◆ GIVEN REQUEST: Your task is to copy the material exactly.

◆ DATA ROWS:
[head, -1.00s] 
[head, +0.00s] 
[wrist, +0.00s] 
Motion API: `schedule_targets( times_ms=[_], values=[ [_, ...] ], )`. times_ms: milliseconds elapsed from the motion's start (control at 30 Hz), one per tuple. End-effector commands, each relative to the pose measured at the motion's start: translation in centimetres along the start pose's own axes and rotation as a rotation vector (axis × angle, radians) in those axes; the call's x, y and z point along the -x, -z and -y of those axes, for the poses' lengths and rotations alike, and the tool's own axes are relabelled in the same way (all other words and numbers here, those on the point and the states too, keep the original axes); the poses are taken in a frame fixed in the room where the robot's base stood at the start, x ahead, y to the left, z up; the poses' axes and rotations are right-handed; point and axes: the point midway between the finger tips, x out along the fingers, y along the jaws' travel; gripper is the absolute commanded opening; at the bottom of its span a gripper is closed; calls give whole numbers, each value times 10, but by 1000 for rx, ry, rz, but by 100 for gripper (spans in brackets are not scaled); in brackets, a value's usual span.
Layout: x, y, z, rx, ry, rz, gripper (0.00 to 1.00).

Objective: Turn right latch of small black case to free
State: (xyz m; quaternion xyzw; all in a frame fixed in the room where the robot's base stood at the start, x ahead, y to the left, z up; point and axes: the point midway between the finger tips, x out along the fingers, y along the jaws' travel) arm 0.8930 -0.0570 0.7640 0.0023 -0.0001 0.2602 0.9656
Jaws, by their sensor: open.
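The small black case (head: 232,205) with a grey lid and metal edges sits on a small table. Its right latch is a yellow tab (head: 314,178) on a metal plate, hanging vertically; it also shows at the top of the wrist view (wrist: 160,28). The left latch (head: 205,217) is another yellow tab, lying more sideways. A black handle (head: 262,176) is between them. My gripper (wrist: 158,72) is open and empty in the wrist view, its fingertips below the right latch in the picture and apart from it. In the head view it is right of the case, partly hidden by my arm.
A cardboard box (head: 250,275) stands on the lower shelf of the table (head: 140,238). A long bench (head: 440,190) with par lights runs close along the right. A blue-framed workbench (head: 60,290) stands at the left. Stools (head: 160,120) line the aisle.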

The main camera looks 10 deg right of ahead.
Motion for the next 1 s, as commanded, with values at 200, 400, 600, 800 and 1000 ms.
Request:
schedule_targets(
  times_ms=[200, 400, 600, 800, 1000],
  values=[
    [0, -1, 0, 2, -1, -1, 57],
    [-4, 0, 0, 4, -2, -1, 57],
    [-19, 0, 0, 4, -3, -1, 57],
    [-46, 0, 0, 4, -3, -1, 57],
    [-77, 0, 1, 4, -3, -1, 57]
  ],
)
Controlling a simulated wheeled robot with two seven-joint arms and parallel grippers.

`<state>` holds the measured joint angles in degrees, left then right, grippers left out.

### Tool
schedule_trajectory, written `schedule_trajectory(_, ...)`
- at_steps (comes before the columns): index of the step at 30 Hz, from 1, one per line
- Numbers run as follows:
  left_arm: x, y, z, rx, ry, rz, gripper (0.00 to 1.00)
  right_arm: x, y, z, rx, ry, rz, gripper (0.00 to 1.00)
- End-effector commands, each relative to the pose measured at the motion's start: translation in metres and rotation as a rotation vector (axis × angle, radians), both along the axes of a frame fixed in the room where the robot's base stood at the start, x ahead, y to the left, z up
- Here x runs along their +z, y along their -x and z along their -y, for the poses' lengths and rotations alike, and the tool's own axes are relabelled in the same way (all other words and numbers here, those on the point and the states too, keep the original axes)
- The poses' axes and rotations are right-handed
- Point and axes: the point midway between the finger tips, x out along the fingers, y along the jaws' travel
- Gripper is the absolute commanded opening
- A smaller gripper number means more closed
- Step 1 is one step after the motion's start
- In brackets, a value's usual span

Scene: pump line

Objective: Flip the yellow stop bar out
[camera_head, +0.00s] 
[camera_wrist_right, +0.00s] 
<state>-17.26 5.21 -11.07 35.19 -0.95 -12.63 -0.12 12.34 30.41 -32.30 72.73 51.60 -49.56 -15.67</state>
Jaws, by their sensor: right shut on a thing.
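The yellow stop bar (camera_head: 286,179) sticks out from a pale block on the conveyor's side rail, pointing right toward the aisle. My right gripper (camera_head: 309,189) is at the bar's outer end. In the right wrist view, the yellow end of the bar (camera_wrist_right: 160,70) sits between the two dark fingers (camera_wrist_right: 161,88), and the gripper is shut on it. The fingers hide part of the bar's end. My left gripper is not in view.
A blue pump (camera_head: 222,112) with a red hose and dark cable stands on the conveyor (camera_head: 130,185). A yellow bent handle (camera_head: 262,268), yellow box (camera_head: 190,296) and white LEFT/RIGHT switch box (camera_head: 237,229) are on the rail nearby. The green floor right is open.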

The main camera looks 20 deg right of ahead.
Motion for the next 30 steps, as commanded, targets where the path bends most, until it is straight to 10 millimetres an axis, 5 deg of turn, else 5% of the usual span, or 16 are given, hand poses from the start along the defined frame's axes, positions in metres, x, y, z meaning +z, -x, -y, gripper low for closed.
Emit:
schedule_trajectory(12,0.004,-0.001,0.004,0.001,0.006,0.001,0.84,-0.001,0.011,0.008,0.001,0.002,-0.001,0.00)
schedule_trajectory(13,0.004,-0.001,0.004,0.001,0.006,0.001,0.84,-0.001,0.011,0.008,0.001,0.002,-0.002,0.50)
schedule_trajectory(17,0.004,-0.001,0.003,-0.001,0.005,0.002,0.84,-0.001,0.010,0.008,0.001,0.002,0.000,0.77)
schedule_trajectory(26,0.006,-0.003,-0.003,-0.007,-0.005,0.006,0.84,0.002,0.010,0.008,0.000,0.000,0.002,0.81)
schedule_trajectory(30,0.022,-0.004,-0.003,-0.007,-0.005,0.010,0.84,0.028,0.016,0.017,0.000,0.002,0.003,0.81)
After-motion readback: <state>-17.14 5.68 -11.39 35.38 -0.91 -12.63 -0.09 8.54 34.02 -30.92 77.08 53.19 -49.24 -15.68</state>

◆ OUTPUT BELOW:
[head, -1.00s] 
[head, +0.00s] 
[wrist, +0.00s] 
Motion API: `schedule_targets( times_ms=[_], values=[ [_, ...] ], )`. times_ms: milliseconds elapsed from the motion's start (control at 30 Hz), one per tuple. End-effector commands, each relative to the pose measured at the motion's start: translation in centimetres along the start pose's own axes and rotation as a rotation vector (axis × angle, radians) in those axes; the call's x, y and z point along the -x, -z and -y of those axes, for the poses' lengths and rotations alike, and the tool's own axes are relabelled in the same way (all other words and numbers here, those on the point and the states too, keep the original axes); the poses are taken in a frame fixed in the room where the robot's base stood at the start, x ahead, y to the left, z up; the poses' axes and rotations are right-handed; point and axes: the point midway between the finger tips, x out along the fingers, y along the jaws' travel; gripper is the absolute commanded opening; at the bottom of its span a gripper is closed; calls give whole numbers, each value times 10, but by 1000 for rx, ry, rz, but by 100 for gripper (spans in brackets are not scaled); in brackets, a value's usual span.
Layout: x, y, z, rx, ry, rz, gripper (0.00 to 1.00).

Objective: Turn right latch of small black case to free
State: (xyz m; quaternion xyzw; all in a frame fixed in the room where the robot's base stood at the start, x ahead, y to the left, z up; point and axes: the point midway between the finger tips, x out along the fingers, y along the jaws' travel) arm 0.8930 -0.0570 0.7640 0.0023 -0.0001 0.2602 0.9656
Jaws, by their sensor: open.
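The small black case (head: 232,205) with a grey lid and metal edges sits on a small table. Its right latch is a yellow tab (head: 314,178) on a metal plate, hanging vertically; it also shows at the top of the wrist view (wrist: 160,28). The left latch (head: 205,217) is another yellow tab, lying more sideways. A black handle (head: 262,176) is between them. My gripper (wrist: 158,72) is open and empty in the wrist view, its fingertips below the right latch in the picture and apart from it. In the head view it is right of the case, partly hidden by my arm.
A cardboard box (head: 250,275) stands on the lower shelf of the table (head: 140,238). A long bench (head: 440,190) with par lights runs close along the right. A blue-framed workbench (head: 60,290) stands at the left. Stools (head: 160,120) line the aisle.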

The main camera looks 10 deg right of ahead.
Motion for the next 1 s, as commanded, with values at 200, 400, 600, 800 and 1000 ms.
Request:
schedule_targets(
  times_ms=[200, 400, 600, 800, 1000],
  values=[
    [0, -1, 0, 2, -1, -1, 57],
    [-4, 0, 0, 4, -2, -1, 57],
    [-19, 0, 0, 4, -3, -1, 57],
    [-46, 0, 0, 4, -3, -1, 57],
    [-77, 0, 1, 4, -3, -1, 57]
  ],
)
Controlling a simulated wheeled robot with two seven-joint arms and parallel grippers.

`<state>` holds the measured joint angles in degrees, left then right, grippers left out.

### Tool
schedule_trajectory, written `schedule_trajectory(_, ...)`
- at_steps (comes before the columns): index of the step at 30 Hz, from 1, one per line
- Numbers run as follows:
  left_arm: x, y, z, rx, ry, rz, gripper (0.00 to 1.00)
  right_arm: x, y, z, rx, ry, rz, gripper (0.00 to 1.00)
- End-effector commands, each relative to the pose measured at the motion's start: translation in metres and rotation as a rotation vector (axis × angle, radians), both along the axes of a frame fixed in the room where the robot's base stood at the start, x ahead, y to the left, z up
- Here x runs along their +z, y along their -x and z along their -y, for the poses' lengths and rotations alike, and the tool's own axes are relabelled in the same way (all other words and numbers here, those on the point and the states too, keep the original axes)
- The poses' axes and rotations are right-handed
- Point and axes: the point midway between the finger tips, x out along the fingers, y along the jaws' travel
- Gripper is the absolute commanded opening
- A smaller gripper number means more closed
- Step 1 is one step after the motion's start
- In brackets, a value's usual span

Scene: pump line

Objective: Flip the yellow stop bar out
[camera_head, +0.00s] 
[camera_wrist_right, +0.00s] 
<state>-17.26 5.21 -11.07 35.19 -0.95 -12.63 -0.12 12.34 30.41 -32.30 72.73 51.60 -49.56 -15.67</state>
Jaws, by their sensor: right shut on a thing.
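The yellow stop bar (camera_head: 286,179) sticks out from a pale block on the conveyor's side rail, pointing right toward the aisle. My right gripper (camera_head: 309,189) is at the bar's outer end. In the right wrist view, the yellow end of the bar (camera_wrist_right: 160,70) sits between the two dark fingers (camera_wrist_right: 161,88), and the gripper is shut on it. The fingers hide part of the bar's end. My left gripper is not in view.
A blue pump (camera_head: 222,112) with a red hose and dark cable stands on the conveyor (camera_head: 130,185). A yellow bent handle (camera_head: 262,268), yellow box (camera_head: 190,296) and white LEFT/RIGHT switch box (camera_head: 237,229) are on the rail nearby. The green floor right is open.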

The main camera looks 20 deg right of ahead.
Motion for the next 30 steps, as commanded, targets where the path bends most, until it is straight to 10 millimetres an axis, 5 deg of turn, else 5% of the usual span, or 16 are given, hand poses from the start along the defined frame's axes, positions in metres, x, y, z meaning +z, -x, -y, gripper low for closed.
Emit:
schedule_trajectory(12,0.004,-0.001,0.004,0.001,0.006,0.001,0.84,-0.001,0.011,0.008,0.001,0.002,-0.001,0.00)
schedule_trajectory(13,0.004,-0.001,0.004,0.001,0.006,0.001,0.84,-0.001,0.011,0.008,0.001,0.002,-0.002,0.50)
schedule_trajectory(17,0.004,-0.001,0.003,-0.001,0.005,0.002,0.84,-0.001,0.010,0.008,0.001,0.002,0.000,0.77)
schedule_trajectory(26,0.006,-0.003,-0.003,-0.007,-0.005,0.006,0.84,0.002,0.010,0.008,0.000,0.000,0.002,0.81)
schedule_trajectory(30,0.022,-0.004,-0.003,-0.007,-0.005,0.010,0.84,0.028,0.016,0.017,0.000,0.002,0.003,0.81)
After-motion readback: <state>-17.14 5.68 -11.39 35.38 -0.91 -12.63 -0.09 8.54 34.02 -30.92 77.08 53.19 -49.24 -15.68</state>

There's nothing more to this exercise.